-- BEGIN Material --
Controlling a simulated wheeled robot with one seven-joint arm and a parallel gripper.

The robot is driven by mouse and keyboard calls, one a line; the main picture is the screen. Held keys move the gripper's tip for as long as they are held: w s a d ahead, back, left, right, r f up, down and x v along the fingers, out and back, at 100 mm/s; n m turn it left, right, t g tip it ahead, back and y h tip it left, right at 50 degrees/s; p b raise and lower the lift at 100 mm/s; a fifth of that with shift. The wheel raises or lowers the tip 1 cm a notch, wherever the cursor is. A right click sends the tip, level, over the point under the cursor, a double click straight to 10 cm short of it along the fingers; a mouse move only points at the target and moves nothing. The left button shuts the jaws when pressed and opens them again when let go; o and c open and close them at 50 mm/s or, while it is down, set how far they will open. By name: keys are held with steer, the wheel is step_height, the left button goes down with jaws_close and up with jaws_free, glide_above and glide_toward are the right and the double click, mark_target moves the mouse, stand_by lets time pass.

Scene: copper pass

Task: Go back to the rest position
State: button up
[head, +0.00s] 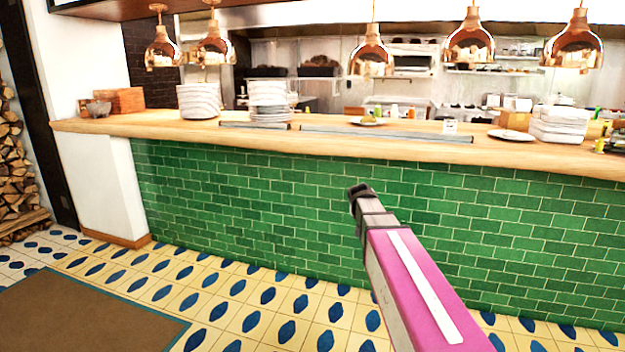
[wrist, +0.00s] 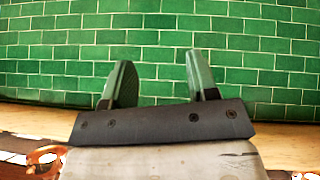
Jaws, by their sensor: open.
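My gripper (wrist: 160,85) shows in the wrist view with its two fingers apart and nothing between them. Behind the fingers is the green tiled front of the counter. In the head view my arm reaches forward from the lower right, and my gripper (head: 358,192) is at its far end, small and dark, in front of the green tiles and below the counter top. It touches nothing that I can see. Its finger opening is hard to make out in the head view.
A wooden counter top (head: 340,142) runs across, bearing stacked plates (head: 198,101), a plate of food (head: 368,121) and white dishes (head: 558,124). Copper lamps (head: 371,57) hang above it. The patterned floor (head: 255,305) is clear. A brown mat (head: 85,315) lies at left, near stacked firewood (head: 18,175).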

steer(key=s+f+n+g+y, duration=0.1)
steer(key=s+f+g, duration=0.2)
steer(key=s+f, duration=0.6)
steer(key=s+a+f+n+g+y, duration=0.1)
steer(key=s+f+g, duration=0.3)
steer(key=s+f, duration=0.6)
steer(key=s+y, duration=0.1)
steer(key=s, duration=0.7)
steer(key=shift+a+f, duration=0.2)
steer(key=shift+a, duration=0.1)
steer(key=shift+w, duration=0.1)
-- END Material --
■ **Given instruction**: Reproduce the data above exactly, but only from the line containing "Task: Go back to the rest position" through the line containing "[wrist, +0.00s]"; skip the pictures.

■ **Solution to this exercise**:
Task: Go back to the rest position
State: button up
[head, +0.00s] 
[wrist, +0.00s] 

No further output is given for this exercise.